Against this backdrop, it is little surprise that last week the following organizations – the American Petroleum Institute, the Chamber of Commerce, the Independent Petroleum Association of America, and the National Foreign Trade Council – filed a complaint (here) in the U.S District Court, District of Columbia, against the SEC: seeking a judicial declaration that Section 1504 violates the First Amendment and is thus null and void; and seeking to vacate Section 1504 on the grounds that the SEC acted arbitrarily and capriciously in violation of the Administrative Procedures Act in implementing Section 1504’s final rules.
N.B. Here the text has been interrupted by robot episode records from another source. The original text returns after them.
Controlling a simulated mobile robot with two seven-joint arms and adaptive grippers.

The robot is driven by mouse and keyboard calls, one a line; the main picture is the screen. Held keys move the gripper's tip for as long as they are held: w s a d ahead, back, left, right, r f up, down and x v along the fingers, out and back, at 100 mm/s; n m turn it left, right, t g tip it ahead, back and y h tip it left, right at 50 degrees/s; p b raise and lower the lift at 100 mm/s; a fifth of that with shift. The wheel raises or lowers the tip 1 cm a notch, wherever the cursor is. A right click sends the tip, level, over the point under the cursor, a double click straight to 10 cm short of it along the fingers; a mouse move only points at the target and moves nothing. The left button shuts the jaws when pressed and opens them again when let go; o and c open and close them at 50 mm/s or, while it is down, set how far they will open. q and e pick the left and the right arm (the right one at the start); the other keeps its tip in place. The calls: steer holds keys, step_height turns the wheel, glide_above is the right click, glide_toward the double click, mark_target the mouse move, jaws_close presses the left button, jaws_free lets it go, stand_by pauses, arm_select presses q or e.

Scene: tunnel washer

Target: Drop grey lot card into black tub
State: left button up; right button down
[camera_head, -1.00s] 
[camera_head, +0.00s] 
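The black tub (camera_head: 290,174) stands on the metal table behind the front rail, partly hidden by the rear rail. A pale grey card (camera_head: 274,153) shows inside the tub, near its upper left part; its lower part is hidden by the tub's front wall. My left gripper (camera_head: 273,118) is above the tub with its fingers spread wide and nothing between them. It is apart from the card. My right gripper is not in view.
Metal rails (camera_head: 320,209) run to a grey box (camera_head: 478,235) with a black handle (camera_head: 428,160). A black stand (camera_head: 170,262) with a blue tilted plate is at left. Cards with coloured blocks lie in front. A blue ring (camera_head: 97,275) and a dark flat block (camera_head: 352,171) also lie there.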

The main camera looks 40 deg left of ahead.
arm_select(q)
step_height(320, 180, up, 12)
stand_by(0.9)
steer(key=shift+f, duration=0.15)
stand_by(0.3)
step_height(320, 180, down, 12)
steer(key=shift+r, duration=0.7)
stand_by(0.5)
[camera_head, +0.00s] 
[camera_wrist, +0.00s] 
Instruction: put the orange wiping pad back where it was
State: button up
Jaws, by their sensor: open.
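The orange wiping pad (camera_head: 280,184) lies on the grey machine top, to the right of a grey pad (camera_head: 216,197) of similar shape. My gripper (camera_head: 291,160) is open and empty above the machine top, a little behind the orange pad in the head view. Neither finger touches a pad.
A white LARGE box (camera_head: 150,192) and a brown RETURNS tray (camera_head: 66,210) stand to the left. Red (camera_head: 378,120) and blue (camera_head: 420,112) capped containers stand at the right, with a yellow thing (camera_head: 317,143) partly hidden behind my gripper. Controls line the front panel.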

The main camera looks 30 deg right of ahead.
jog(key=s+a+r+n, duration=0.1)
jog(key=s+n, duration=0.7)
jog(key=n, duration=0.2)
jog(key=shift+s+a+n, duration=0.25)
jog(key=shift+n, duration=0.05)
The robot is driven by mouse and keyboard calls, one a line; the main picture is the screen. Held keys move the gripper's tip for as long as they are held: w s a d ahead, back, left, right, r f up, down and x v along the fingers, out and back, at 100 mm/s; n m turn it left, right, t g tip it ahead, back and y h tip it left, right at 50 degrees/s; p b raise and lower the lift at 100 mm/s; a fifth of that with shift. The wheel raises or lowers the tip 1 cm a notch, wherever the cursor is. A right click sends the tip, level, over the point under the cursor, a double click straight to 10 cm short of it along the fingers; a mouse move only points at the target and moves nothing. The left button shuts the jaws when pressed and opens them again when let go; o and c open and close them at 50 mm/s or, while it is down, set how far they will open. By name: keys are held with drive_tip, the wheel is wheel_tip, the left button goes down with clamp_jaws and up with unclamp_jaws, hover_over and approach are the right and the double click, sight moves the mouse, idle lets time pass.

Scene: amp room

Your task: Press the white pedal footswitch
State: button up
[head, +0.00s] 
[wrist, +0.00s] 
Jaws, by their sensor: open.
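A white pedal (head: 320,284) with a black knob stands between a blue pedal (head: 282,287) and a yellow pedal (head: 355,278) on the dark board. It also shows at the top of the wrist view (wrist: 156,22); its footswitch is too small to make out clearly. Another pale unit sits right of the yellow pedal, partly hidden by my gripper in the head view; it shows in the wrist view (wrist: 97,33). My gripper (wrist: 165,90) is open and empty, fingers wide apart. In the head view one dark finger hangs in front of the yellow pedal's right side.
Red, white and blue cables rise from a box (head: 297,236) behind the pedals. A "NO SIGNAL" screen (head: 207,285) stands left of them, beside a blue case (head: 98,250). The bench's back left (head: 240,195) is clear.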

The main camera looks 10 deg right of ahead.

In pertinent part, the complaint alleges that Section 1504 compels “U.S. oil , gas, and mining companies to engage in speech – in violation of their First Amendment rights – that would have disastrous effects on the companies, their employees, and their shareholders.” As to the SEC’s purported defense that its rules implementing Section 1504 were required by law, the plaintiffs allege that the SEC “grossly misinterpreted its statutory mandate” and paid “lip service” to the requirement that SEC rules factor in a cost-benefit analysis.
The complaint cites the SEC’s own estimate that Section 1504 will “cost U.S. public companies at least $1 billion in initial compliance costs and $200 to $400 million in ongoing compliance costs” and that it “could add billion of dollars of [additional] costs” through the loss of trade secrets and business opportunities. All this, the complaint states, for the purported benefit that Section 1504 “may result in social benefits” that “cannot be readily quantified with any precision” (citing to the SEC).
The SEC has experienced rough waters of late in the D.C. Circuit and that court is where several SEC rules have found their final resting place. The plaintiff’s attorney in many of those cases has been Eugene Scalia (Gibson Dunn – here). (See here for a recent Wall Street Journal article about Scalia and here for a recent Wall Street Journal op-ed by Scalia). Scalia is representing the Section 1504 plaintiffs and this judicial challenge will be interesting to follow.